Anyone else feel as though we are living in a constant state of judgment? Show of hands, please.
We all do it—if not all the time, then certainly here and there—compare, contrast, pick ourselves apart.
Do I try hard enough? Am I present enough? Did I “woulda-coulda-shoulda” enough?
The question is not whether we judge ourselves, but rather it’s a question of whose standard we’re measuring ourselves against.
Is it our mother’s? Our spouse’s? Our “perfect” sibling’s or boss’? Perhaps it’s the neighbor with the great house, manicured lawn and new car in the garage. Or maybe the artificial, stylized ideal we see staring back at us from Facebook or a magazine .

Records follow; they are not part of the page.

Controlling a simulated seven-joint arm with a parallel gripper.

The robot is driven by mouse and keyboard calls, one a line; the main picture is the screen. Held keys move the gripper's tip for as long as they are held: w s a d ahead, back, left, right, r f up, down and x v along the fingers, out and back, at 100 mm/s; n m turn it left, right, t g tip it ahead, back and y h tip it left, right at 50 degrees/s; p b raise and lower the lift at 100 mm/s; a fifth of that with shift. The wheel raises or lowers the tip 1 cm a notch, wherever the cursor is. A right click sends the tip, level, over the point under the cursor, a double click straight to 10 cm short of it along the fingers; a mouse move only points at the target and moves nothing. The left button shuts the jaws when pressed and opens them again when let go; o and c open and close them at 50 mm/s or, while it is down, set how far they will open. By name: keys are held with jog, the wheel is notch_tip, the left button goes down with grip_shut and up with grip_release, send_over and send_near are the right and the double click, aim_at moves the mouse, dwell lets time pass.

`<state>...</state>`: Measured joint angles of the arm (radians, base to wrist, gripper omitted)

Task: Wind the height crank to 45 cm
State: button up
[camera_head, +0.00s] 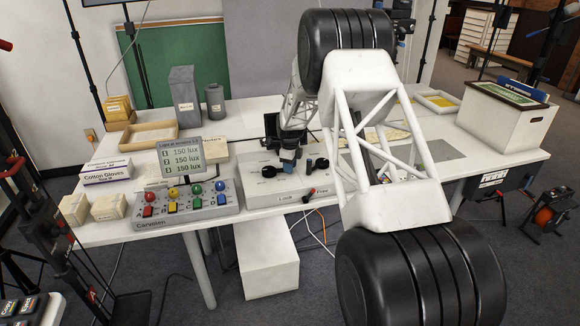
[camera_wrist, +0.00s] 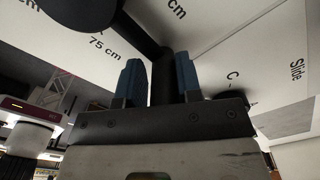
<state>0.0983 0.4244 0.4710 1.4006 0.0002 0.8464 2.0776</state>
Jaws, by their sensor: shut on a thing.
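The height crank shows in the wrist view as a dark round hub (camera_wrist: 80,12) with an arm leading to a dark upright handle (camera_wrist: 162,85). My gripper (camera_wrist: 160,75) has its two blue fingers on either side of this handle and is shut on it. A pale dial face (camera_wrist: 125,62) under the crank carries centimetre marks; "75 cm" is readable beside the hub, and other marks are cut off. No 45 cm mark is readable. In the head view my gripper (camera_head: 288,160) is small, over the pale control panel (camera_head: 262,195), and the grip on the crank is too small to make out.
The panel has a "Lock"/"Free" lever (camera_head: 308,195) at its front and black knobs (camera_head: 321,163) beside my gripper. A box with coloured levers (camera_head: 180,205) stands left of the panel. A "Slide" label (camera_wrist: 296,70) shows in the wrist view. My arm hides part of the table's right side.

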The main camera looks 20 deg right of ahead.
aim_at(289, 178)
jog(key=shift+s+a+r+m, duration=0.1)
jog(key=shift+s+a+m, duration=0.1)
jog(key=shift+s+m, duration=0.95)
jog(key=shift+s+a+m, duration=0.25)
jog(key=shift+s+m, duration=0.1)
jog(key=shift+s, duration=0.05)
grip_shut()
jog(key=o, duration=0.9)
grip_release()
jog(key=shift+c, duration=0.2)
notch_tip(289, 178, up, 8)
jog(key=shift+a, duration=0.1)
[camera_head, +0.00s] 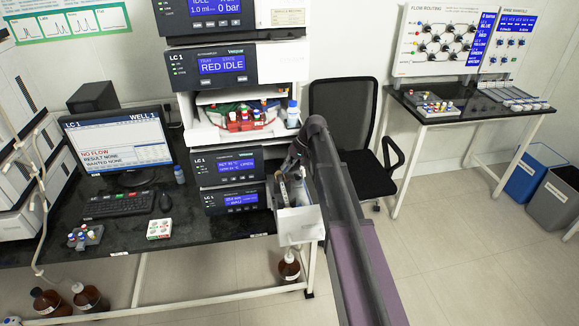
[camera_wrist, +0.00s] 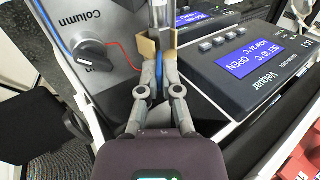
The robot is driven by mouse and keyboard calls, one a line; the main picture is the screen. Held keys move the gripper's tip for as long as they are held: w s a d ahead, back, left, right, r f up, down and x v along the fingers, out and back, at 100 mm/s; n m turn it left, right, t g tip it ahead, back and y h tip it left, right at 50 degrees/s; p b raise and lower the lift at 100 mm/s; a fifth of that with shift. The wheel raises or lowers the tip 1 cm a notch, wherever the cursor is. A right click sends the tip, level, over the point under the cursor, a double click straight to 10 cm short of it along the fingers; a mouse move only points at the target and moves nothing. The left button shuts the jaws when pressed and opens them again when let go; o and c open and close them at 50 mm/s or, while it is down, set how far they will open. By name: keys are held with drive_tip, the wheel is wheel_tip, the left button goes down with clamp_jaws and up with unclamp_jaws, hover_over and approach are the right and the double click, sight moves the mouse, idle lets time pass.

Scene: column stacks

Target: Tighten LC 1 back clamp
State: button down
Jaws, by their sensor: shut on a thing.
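The LC 1 column oven (camera_head: 227,164) in the stack has a blue display, which reads OPEN in the wrist view (camera_wrist: 245,60). My gripper (camera_head: 285,180) reaches down into the drawer from above. In the wrist view, my gripper (camera_wrist: 159,65) is shut around a narrow blue part (camera_wrist: 159,78), between tan blocks (camera_wrist: 147,47). This seems to be the back clamp; its full shape is hidden by the fingers. A grey panel marked Column (camera_wrist: 125,25) with a black knob (camera_wrist: 95,52) lies left.
My arm runs along the right of the stack. A black chair (camera_head: 345,125) stands behind it. A brown bottle (camera_head: 289,267) stands under the drawer.

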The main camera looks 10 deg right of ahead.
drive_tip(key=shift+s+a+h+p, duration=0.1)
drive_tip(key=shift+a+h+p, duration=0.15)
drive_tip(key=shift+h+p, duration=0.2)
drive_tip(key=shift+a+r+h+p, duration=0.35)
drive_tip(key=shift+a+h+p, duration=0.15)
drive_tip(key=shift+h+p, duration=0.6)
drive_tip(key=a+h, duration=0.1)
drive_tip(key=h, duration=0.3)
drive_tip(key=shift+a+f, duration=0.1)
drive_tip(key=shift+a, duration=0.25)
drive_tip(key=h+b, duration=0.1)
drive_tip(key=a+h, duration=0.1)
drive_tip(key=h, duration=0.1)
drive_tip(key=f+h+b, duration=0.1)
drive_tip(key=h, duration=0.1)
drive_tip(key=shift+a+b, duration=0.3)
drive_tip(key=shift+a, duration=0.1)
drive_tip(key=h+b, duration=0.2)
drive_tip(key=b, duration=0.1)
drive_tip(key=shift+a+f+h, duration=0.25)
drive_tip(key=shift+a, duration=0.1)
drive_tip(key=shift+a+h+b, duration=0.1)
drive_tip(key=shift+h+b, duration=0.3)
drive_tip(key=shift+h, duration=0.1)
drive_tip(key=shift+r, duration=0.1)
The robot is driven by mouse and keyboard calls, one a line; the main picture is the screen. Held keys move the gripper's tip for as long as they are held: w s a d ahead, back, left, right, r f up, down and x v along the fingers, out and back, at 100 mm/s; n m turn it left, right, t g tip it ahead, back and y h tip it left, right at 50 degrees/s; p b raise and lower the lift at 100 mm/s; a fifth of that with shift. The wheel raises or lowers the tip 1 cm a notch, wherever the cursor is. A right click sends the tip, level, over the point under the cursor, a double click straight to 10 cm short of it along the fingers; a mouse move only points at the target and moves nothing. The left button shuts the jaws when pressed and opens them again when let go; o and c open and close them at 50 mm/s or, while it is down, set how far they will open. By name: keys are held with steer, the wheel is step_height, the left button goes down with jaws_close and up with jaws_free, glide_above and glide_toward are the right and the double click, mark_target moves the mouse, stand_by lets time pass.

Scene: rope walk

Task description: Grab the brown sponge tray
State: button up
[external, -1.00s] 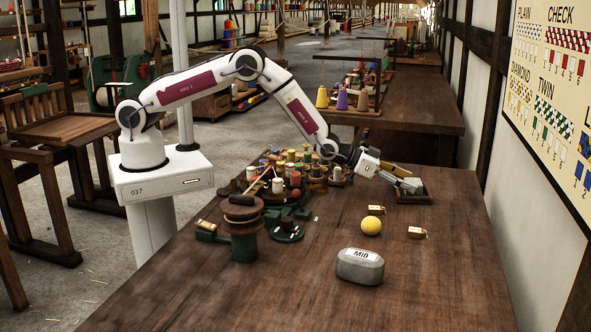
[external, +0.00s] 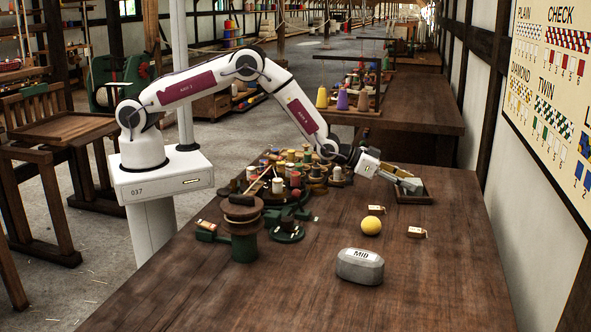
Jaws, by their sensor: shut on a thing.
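The brown sponge tray (external: 428,199) sits at the far right part of the wooden table, a shallow dark tray with low walls. My gripper (external: 412,186) reaches it from the left, with its fingers low over the tray's left side. The fingers are shut on something there, which looks to be the tray's near-left wall. The fingers hide part of the tray's left side and its inside, and the contact itself is too small to make out.
Thread spools (external: 296,180) and a wooden reel (external: 243,213) crowd the left. The right front is clear.

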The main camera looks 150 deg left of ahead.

But when we really stop and think about whose standard matters most—it’s our own, of course.
When I realized that my definition and measurement of success was best based on my own unique set of priorities and values, so much in my life shifted. I began living for myself.
My judgments became less black-and-white and much more loving. The comparisons stopped—well, most of them, anyway.

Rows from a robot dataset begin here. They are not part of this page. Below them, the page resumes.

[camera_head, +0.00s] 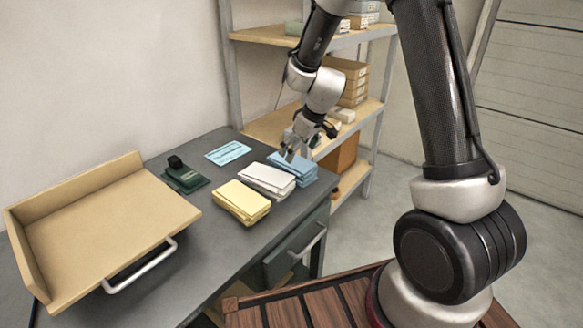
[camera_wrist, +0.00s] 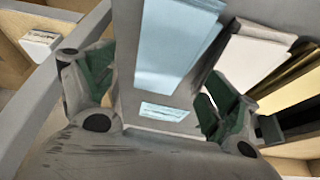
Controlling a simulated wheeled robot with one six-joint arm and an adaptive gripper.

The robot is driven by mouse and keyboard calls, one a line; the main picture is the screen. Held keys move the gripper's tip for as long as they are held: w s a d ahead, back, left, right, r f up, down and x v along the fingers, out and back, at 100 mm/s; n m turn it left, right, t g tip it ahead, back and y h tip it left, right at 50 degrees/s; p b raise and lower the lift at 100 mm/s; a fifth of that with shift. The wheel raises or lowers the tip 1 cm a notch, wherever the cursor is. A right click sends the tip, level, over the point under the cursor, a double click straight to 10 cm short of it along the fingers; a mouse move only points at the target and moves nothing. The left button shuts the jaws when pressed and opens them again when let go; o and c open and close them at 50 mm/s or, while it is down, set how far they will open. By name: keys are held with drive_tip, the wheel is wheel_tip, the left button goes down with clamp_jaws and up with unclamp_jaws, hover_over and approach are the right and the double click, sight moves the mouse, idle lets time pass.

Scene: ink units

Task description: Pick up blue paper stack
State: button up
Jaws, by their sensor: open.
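The blue paper stack (camera_head: 293,168) lies on the grey desk at its far right end, beside the white stack. In the wrist view the blue stack (camera_wrist: 172,45) shows at the top centre, beyond and between my fingers. My gripper (camera_head: 298,150) is above the blue stack and hides part of it in the head view. In the wrist view my gripper (camera_wrist: 150,100) has its two green-padded fingers spread wide with nothing between them. I cannot tell the exact height of the fingertips over the paper.
A white paper stack (camera_head: 267,181) and a yellow stack (camera_head: 241,201) lie to the left. A blue printed sheet (camera_head: 228,152), a dark green stamp-like item (camera_head: 185,177) and a tan tray (camera_head: 105,220) are also on the desk (camera_head: 225,255). A shelf (camera_head: 262,128) stands close behind.

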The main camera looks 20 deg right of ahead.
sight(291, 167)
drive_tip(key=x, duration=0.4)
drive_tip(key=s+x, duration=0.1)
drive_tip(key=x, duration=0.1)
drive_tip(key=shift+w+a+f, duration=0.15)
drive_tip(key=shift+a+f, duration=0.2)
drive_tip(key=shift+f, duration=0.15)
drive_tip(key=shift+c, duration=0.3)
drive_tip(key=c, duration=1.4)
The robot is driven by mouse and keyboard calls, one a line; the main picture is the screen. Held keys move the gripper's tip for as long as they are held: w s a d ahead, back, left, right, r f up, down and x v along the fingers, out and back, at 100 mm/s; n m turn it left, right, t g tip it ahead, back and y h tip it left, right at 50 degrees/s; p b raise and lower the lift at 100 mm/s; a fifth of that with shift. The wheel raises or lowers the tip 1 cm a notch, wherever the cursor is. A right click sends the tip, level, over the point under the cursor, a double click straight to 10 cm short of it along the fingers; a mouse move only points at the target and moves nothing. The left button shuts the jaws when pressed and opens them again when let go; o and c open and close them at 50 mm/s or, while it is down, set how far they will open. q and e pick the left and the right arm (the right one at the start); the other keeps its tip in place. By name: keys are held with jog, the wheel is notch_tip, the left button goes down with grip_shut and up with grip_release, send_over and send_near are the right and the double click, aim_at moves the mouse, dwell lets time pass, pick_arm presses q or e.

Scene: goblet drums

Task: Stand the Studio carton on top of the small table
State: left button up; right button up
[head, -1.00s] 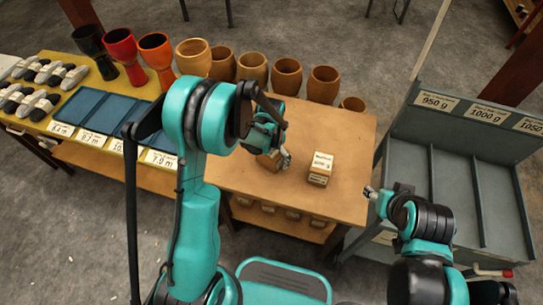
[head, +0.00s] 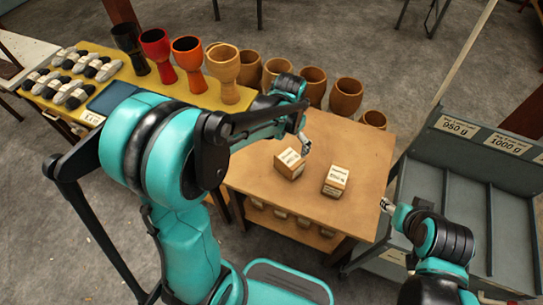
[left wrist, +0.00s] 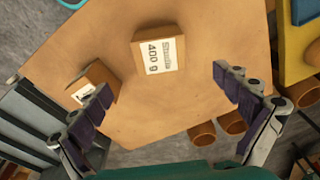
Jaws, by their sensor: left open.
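The carton marked Studio 400 g (left wrist: 158,50) sits on the brown wooden table (left wrist: 215,35), straight ahead of my left gripper (left wrist: 165,98) in the left wrist view. By its place, it is the left of two cartons (head: 289,164) on the small table (head: 365,145) in the head view. My left gripper (head: 306,145) is open and empty, close behind that carton and apart from it. My right gripper (head: 386,205) is at the table's right edge; its finger gap is too small to judge.
A second carton (head: 336,180) stands just right of the first. Several goblet drums (head: 312,86) stand behind the table. A yellow table (head: 95,93) with drums adjoins at left, and a grey trolley (head: 462,175) stands at right.

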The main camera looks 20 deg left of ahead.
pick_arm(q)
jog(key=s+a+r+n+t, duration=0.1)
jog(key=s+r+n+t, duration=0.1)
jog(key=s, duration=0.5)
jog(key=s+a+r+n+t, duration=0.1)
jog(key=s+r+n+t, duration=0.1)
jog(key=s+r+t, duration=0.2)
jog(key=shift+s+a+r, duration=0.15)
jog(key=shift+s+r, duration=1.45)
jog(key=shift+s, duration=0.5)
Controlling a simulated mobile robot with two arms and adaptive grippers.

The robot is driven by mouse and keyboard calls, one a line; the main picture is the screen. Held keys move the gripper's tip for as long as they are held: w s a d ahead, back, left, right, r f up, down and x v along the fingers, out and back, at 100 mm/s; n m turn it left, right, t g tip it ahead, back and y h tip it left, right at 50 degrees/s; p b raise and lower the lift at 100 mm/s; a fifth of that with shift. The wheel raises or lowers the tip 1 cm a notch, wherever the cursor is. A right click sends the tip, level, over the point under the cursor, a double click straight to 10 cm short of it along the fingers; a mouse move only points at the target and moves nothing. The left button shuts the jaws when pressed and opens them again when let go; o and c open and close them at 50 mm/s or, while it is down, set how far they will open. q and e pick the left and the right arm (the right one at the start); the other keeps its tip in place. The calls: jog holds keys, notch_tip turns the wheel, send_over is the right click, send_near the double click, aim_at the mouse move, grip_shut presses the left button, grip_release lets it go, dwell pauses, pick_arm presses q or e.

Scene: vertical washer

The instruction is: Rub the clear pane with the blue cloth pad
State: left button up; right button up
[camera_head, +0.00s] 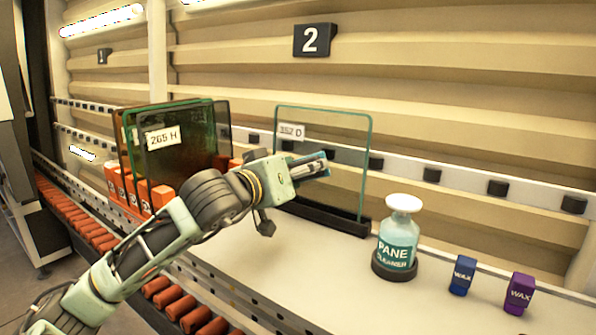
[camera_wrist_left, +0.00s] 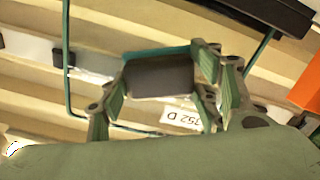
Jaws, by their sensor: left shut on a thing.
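The clear pane (camera_head: 345,135) stands upright in a dark base rail on the counter, with a "352 D" label at its upper left. It also shows in the left wrist view (camera_wrist_left: 66,95), where the label reads upside down. My left gripper (camera_head: 308,168) is in front of the pane and shut on the blue cloth pad (camera_head: 316,157). In the left wrist view the pad (camera_wrist_left: 158,76) is a dark block with a teal-blue edge between the fingers. I cannot tell whether the pad touches the pane. My right gripper is out of view.
Darker panes (camera_head: 185,140), one labelled "265 H", stand in orange holders at the left. A pane cleaner bottle (camera_head: 397,243) and blue (camera_head: 461,275) and purple (camera_head: 519,293) wax containers stand at the right. Orange rollers (camera_head: 80,218) run along the front. The counter between is clear.

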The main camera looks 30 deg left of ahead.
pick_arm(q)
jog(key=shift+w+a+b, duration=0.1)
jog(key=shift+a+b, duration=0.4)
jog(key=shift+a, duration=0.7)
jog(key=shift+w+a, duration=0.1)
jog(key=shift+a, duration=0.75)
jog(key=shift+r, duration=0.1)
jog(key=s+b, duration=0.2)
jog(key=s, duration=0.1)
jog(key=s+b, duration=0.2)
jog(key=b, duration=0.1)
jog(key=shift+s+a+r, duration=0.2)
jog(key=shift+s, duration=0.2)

What if we were to create a new standard for success, based on what is important to us at this point in our lives—recognizing that what’s front and center today may not have even been on our radar five years ago.
What if we lived by our personal definition of meaning and value—instead of the external and artificial ones—and we used that to determine how and where we apportion (or re-apportion) our life’s currency of time, energy, money, emotional capacity, creativity and talent?
My own experience has taught me that living by my own rules can be intensely liberating.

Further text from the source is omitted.